**Robot episode rows:**
╭──
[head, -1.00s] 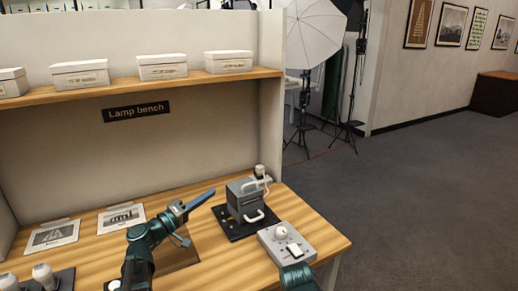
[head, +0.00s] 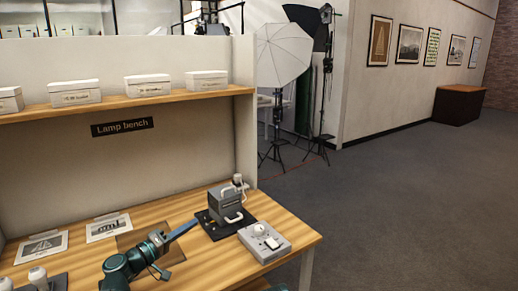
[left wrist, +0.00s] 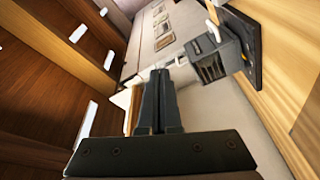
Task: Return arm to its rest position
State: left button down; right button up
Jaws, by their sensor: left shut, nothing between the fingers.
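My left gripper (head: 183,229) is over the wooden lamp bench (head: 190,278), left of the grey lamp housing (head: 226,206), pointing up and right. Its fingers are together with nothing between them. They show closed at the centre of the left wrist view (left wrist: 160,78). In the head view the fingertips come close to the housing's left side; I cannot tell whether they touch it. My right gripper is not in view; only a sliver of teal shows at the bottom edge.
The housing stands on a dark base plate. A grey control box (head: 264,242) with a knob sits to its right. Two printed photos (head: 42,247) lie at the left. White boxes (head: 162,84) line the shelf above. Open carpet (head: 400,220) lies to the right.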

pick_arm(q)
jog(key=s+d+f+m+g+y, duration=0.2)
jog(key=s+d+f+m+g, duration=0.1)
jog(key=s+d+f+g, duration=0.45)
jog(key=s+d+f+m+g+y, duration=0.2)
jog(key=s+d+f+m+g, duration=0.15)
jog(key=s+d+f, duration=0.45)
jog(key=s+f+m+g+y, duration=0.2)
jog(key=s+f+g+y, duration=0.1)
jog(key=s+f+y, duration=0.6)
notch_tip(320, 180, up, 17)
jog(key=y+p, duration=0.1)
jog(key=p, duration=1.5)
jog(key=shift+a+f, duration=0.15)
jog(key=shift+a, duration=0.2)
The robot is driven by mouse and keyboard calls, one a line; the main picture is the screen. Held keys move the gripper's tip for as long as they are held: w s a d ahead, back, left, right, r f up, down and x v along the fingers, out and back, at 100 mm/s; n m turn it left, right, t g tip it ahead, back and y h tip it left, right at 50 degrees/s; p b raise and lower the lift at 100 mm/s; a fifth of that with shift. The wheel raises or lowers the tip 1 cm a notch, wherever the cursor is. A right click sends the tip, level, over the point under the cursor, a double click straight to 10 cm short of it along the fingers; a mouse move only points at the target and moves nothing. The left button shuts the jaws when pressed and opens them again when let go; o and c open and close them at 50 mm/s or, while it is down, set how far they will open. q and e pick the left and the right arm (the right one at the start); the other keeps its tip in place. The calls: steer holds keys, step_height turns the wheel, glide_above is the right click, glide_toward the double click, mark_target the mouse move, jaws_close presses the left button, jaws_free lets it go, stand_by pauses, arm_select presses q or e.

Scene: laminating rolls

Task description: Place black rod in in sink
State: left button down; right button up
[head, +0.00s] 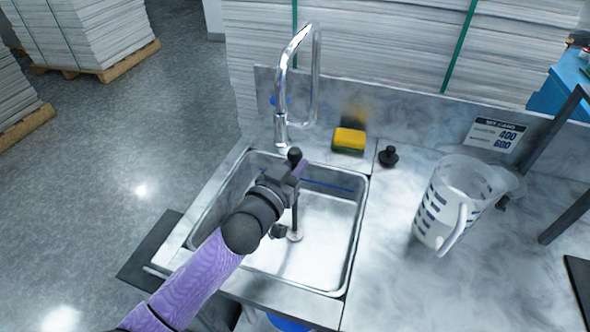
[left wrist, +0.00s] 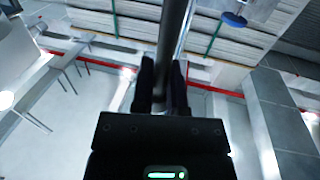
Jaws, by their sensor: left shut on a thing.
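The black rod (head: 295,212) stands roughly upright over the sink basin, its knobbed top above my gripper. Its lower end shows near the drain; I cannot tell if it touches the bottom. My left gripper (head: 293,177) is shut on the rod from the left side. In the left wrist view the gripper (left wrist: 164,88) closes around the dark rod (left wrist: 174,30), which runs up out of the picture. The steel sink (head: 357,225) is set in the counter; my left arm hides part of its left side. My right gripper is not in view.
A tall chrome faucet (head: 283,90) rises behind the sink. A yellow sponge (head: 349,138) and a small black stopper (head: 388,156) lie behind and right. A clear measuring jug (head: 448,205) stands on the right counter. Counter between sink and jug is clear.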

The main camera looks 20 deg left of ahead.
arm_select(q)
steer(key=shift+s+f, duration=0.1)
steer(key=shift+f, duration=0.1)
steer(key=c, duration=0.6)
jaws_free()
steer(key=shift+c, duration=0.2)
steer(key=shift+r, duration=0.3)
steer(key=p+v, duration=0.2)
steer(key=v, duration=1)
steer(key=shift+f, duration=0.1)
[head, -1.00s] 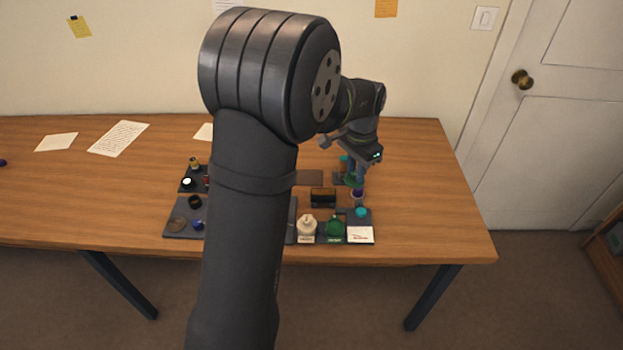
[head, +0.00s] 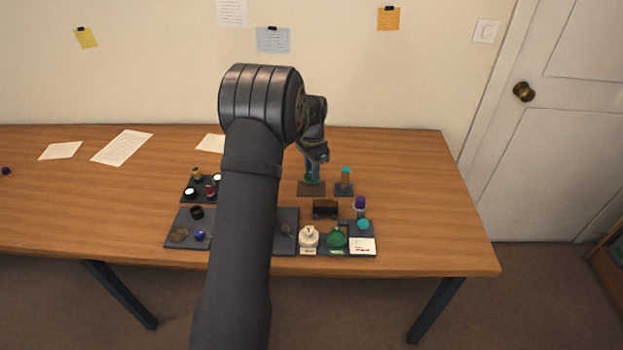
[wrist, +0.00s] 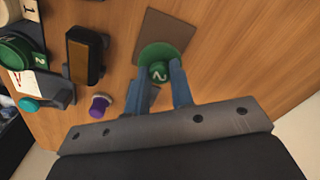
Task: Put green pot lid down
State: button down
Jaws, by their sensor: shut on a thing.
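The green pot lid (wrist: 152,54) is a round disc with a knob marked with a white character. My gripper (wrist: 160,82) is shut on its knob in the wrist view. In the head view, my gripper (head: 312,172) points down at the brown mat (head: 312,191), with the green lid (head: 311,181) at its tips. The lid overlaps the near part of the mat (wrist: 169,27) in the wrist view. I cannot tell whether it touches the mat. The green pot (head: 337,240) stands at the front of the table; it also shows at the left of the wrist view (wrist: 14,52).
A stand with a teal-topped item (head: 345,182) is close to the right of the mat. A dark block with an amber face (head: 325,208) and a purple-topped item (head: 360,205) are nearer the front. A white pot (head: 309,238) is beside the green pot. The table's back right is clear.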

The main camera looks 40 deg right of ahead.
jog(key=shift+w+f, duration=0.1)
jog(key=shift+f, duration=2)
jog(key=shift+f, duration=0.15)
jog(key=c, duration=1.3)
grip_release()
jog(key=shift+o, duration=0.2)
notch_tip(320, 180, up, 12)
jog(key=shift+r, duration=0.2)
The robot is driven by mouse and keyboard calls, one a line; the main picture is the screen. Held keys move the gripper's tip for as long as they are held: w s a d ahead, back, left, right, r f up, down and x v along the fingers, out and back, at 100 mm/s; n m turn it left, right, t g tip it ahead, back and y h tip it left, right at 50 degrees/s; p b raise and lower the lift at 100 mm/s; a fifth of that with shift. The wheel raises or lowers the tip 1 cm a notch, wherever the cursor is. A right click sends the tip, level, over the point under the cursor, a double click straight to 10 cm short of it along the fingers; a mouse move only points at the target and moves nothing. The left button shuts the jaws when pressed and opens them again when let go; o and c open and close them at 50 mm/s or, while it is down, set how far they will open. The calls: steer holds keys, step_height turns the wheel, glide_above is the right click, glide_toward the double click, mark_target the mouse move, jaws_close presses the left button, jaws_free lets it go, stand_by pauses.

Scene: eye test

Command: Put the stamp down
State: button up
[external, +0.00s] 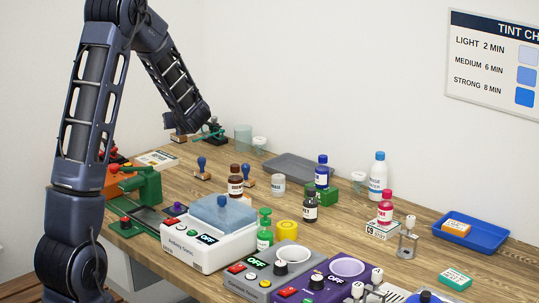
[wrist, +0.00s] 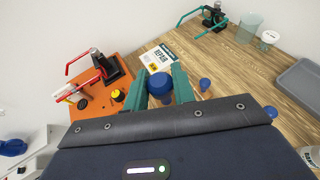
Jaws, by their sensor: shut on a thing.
╰──
**Task objective:**
Leave out every picture, and write out exactly the lines from the one bearing "Command: Put the stamp down" through the final line.

**Expected answer:**
Command: Put the stamp down
State: button up
[external, +0.00s] 
[wrist, +0.00s] 
Jaws, by their sensor: shut on a thing.

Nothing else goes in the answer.